Food and Agriculture Organization of the United Nations
Full report:
www.fao.org/3/I8429EN/i8429en.pdf
Overview: http://www.fao.org/3/a-i6644e.pdf
October 2018 

KEY MESSAGES 

Food and agricultural systems are affected by trends that could jeopardize their future sustainability.

Population and income growth drive the demand for food and bring about changes in people’s dietary preferences. Persistent poverty, inequality and unemployment constrain access to food and hamper the achievement of food security and nutrition goals. Agricultural production is limited by the increasing scarcity and diminishing quality of land and water resources, as well as by insufficient investment in sustainable agriculture. Climate change is increasingly affecting yields and rural livelihoods, while agriculture continues to emit greenhouse gases (GHGs).

Changing course is critical – “business as usual” is no longer an option.

If food and agricultural systems remain on their current path, the evidence points to a future characterized by persistent food insecurity and unsustainable economic growth. Many countries and regions are already committed to increasing the sustainability of their food and agriculture systems. However, fully meeting Sustainable Development Goals (SDGs) targets, as envisaged by the 2030 Agenda for Sustainable Development, will require additional efforts to address growing inequalities and gender imbalances, sustain peace, reduce GHG emissions, avoid resource depleting farming systems, manage the demand for resource-intensive animal food products, and reduce food loss and waste, among other challenges.
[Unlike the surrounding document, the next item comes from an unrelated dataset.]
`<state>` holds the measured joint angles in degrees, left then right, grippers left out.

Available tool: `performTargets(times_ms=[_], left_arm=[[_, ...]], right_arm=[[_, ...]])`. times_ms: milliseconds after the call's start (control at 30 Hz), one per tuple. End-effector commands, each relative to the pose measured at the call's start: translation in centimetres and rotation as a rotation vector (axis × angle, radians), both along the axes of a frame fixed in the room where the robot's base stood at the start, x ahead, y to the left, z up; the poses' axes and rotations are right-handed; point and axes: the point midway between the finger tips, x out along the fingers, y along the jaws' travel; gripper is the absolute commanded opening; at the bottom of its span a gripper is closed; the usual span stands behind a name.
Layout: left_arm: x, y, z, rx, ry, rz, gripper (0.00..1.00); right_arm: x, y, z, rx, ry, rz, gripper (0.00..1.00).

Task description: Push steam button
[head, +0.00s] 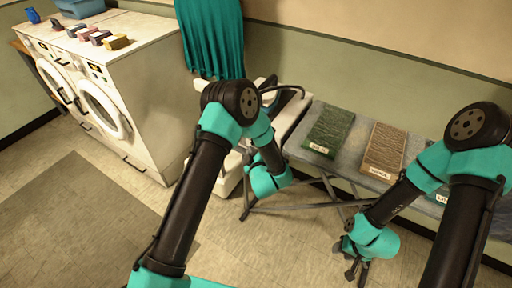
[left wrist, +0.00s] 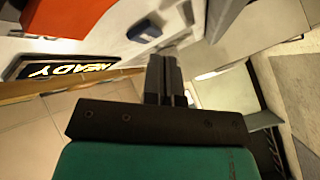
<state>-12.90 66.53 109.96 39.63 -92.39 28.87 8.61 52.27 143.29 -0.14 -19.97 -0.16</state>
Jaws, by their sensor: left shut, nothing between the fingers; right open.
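The white steam station (head: 229,175) stands in the middle of the head view, partly hidden behind my left arm. In the left wrist view, a white housing carries a lit READY display (left wrist: 68,68), an orange-red part (left wrist: 75,14) and a small dark button-like piece (left wrist: 145,31). I cannot read a label on that piece. My left gripper (left wrist: 164,62) is shut and empty, its tips just below that piece in the picture; I cannot tell whether they touch. Its fingers are hidden in the head view. My right gripper (head: 357,270) is open and empty, low over the floor.
An ironing board (head: 345,165) with a green folded cloth (head: 330,130) and a tan one (head: 384,148) runs along the wall at right. White washers (head: 150,95) stand at left, with several small blocks on top. A teal curtain (head: 210,38) hangs behind. The floor at front left is clear.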

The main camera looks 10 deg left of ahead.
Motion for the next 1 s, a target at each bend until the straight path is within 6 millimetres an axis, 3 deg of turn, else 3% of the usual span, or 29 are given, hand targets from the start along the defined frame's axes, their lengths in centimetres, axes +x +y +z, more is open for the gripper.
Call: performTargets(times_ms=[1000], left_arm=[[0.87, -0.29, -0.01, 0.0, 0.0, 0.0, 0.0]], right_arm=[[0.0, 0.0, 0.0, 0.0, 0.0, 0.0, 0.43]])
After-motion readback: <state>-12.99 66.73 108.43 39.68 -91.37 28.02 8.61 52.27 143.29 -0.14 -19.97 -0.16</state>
A more sustainable future is attainable, but getting there will not be easy.

To move away from “business as usual”, all societies will be required to renew the assets used to produce goods and services, or capital stock, develop new solutions, and implement innovative technologies.  In the spirit of solidarity enshrined in the SDGs, countries and social groups that can reasonably shoulder the costs involved in the necessary transformations have to provide support to those already affected by the negative effects of unsustainable development, and help them prepare a better future for the next generations.

All countries must commit to responsibility-sharing in implementing fundamental changes. The global transformative process required to improve the sustainability of food and agriculture transcends the divide between “developed” and “developing” countries. All countries will be affected in this process, as “fundamental changes in the way societies consume and produce are indispensable for achieving global sustainable development” (Rio+20. The future we want).
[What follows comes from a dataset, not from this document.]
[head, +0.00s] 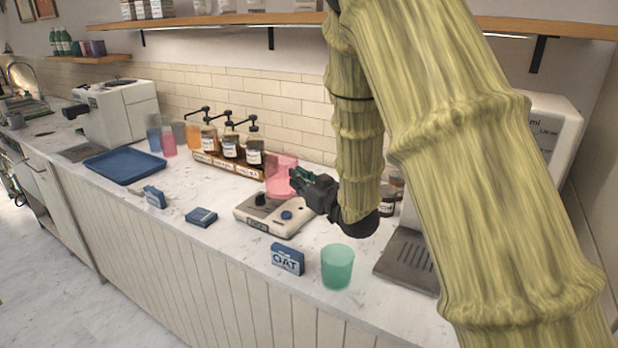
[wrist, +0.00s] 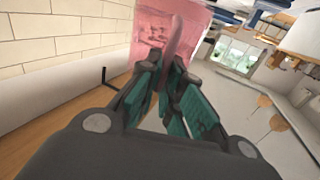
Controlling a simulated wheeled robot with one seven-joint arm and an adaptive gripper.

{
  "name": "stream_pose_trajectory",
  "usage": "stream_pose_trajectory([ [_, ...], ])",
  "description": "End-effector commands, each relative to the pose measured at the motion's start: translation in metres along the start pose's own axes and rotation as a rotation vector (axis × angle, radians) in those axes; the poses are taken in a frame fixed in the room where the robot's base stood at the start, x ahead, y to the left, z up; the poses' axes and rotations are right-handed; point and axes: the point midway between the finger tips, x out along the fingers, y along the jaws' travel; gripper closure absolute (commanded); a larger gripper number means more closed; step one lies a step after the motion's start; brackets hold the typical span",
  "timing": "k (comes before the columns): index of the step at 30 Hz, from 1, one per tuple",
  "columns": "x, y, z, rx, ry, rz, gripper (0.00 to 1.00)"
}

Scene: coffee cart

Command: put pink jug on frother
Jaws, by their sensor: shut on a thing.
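The pink jug (head: 280,175) is a see-through pink vessel at the back of the frother, in front of the syrup rack. I cannot tell whether the jug's bottom touches the frother.
A green cup (head: 337,267) and an oat carton (head: 287,259) stand in front of the frother. A rack of syrup pump bottles (head: 228,160) is behind it. A coffee machine (head: 553,130) stands right.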

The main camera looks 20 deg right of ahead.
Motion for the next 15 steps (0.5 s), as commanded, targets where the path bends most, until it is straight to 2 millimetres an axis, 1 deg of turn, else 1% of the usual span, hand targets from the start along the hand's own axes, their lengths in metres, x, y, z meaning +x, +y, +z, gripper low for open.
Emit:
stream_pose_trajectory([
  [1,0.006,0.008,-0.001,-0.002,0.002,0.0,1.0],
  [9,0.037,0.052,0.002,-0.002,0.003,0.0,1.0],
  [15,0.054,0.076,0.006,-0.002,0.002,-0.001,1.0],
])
Raising consumer awareness will help contain the need to unnecessarily expand food production and reduce the “triple burden” of malnutrition

Agricultural production is expected to rise worldwide in response to population growth, dietary changes and increased incomes. Raising consumer awareness about environmentally sustainable and healthier diets, reducing food waste, pricing food to reflect the negative externalities of its production, and limiting the use of grains for biofuel production will all be critical to curb the demand for agricultural products. These actions will also be critical to reduce the “triple burden” of malnutrition that is, undernourishment, micronutrient deficiencies, and overweight and obesity, that often exist within a single country or even community.

… but producing more will be unavoidable, and the way forward is doing so with less. Those working in food and agriculture must learn how to satisfy a growing demand under more significant resource constraints by improving land and water use, reducing GHG emissions, increasing efficiency in energy production and consumption, and restoring soils and forests. These are just some of the variety of strategic options to consider in search of sustainability.
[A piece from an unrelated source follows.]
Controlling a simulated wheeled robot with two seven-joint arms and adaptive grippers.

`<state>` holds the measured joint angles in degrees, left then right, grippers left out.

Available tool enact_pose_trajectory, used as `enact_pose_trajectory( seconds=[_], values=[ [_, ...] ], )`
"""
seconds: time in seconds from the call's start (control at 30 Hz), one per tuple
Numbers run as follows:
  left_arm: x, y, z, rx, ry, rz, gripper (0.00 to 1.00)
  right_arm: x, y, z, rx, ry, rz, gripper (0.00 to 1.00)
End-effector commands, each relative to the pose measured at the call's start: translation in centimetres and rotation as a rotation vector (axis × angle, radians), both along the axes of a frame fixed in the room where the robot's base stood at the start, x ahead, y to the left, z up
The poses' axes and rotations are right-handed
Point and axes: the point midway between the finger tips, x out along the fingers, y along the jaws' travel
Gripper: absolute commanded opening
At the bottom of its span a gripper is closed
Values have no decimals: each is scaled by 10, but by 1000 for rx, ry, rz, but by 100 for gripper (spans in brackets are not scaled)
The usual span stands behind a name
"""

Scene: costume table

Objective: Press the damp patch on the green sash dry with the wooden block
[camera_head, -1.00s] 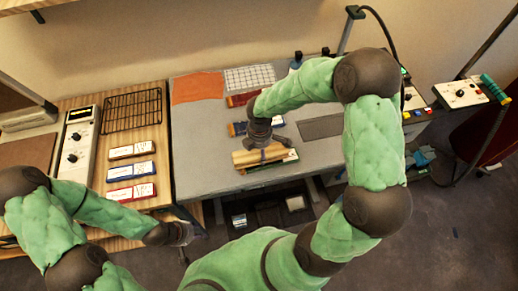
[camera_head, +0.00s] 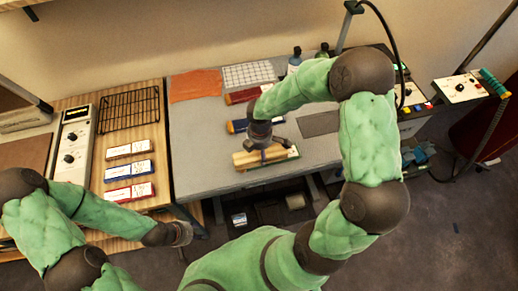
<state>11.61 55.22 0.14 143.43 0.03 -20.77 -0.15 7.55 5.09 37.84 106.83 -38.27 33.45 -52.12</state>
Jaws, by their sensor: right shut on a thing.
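My right gripper (camera_head: 265,151) is above the grey table, shut on the tan wooden block (camera_head: 247,161). The block lies across a flat strip whose green edge and pale, marked end (camera_head: 291,154) show to its right. I take this strip to be the green sash. The block covers most of it, and any damp patch is hidden. I cannot tell how firmly the block touches it. My left gripper (camera_head: 181,233) hangs low in front of the wooden table, away from the sash. Its fingers are too small and dark to tell whether they are open.
A blue strip (camera_head: 237,126) and a red strip (camera_head: 240,96) lie behind on the grey table (camera_head: 200,165). An orange cloth (camera_head: 196,86), a white grid (camera_head: 248,75) and bottles (camera_head: 295,60) are at the back. A wire rack (camera_head: 130,107) stands left. The table's left front is clear.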

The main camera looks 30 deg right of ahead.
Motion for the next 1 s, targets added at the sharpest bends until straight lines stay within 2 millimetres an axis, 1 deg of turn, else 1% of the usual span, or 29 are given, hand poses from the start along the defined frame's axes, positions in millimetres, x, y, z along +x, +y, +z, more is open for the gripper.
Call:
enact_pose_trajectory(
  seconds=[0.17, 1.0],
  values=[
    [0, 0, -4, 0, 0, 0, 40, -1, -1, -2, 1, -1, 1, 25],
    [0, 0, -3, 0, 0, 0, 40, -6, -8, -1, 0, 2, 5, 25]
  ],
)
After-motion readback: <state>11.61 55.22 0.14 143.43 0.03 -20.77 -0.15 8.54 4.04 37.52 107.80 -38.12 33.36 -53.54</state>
While moving towards sustainability, food prices might increase …

If the entire range of production and consumption costs is taken into account, including resource degradation and GHG emissions, evidence indicates that food prices are likely to increase significantly. Such increases could lead to a more careful use of both natural resources and of food itself.

… yet environmental sustainability and food security can still go hand in hand. While moving food and agricultural systems towards sustainability may drive up food prices and restrain global agricultural output, the per capita food availability and access to food in low- and middle-income countries can improve substantially if a more equitable distribution of income within and across countries is pursued.

A more equitable income distribution is a must …

Ensuring a more equitable distribution of income within and across countries is indispensable in the quest for food security, better nutrition and environmental sustainability of food systems. Among the strategic options to achieve this goal are: promoting sustainable technologies; facilitating the access to markets for family farmers; building stronger institutions to ensure competitive, transparent and fair markets for agricultural inputs and outputs; implementing effective social protection schemes and equitable fiscal systems; and reducing illicit financial flows that drain resources from low-income countries.

… and requires strengthening access to assets for vulnerable groups.

Secure and equitable access to assets such as land, water, capital and credit will, together with improved information and enhanced skills and know-how, significantly improve the earning potential of the poorer segments of society. This is true for both people who will remain engaged in agricultural activities and for those who will move out of agriculture to engage in other productive sectors.

Food and agricultural sectors are key, but are no longer enough on their own to ensure equitable access to food.

Crops, livestock, fisheries and forestry continue to be important for employment and income generation in low- and middle-income countries. However, these sectors alone no longer provide enough jobs or income earning opportunities. On the one hand, agriculture and family farming in particular, must be more firmly linked to the broader rural and urban economy. This can be done by developing agro-industries and setting up infrastructure to connect rural areas, small cities and towns. On the other hand, strong institutions supported by efficient fiscal systems, are needed to ensure economy-wide income-earning opportunities, effective social protection, and competitive and equitable domestic and international markets for inputs and outputs. All these aspects are critical to improve the efficiency and equity of economic systems and facilitate their structural transformation. In addition, interventions to reduce GHG emissions in agriculture will not pay off significantly if efforts to boost energy-use efficiency are not simultaneously undertaken on an economy-wide basis.